**Exercise instructions**
The first line to copy is the one with "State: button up"; the last is the one with "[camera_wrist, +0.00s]". Copy each line in that range exactly, leaving out all others.

§ §

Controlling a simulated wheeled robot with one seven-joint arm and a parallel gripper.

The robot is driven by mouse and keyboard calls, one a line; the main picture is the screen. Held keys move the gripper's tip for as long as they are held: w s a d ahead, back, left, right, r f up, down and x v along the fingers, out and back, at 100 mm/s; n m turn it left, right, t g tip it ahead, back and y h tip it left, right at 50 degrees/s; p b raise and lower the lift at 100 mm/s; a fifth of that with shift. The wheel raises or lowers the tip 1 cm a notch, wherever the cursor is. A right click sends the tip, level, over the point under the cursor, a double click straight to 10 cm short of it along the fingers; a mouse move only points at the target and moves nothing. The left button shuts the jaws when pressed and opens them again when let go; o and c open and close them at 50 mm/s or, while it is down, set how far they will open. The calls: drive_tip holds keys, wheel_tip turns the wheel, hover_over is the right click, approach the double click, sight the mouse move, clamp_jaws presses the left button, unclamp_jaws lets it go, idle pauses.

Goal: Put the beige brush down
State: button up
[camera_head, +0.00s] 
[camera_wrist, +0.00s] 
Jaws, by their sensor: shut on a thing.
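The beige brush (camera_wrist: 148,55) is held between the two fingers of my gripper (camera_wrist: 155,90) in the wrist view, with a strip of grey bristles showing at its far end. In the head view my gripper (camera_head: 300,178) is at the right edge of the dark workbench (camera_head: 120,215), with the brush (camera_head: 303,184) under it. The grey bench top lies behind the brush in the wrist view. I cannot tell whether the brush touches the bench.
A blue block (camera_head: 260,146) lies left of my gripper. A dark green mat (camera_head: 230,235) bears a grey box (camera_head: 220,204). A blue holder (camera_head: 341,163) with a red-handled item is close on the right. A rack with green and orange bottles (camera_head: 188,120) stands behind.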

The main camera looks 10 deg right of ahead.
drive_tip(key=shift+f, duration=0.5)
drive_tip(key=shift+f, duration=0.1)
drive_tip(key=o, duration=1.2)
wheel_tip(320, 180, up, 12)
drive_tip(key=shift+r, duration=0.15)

§ §

**Final answer**
State: button up
[camera_head, +0.00s] 
[camera_wrist, +0.00s] 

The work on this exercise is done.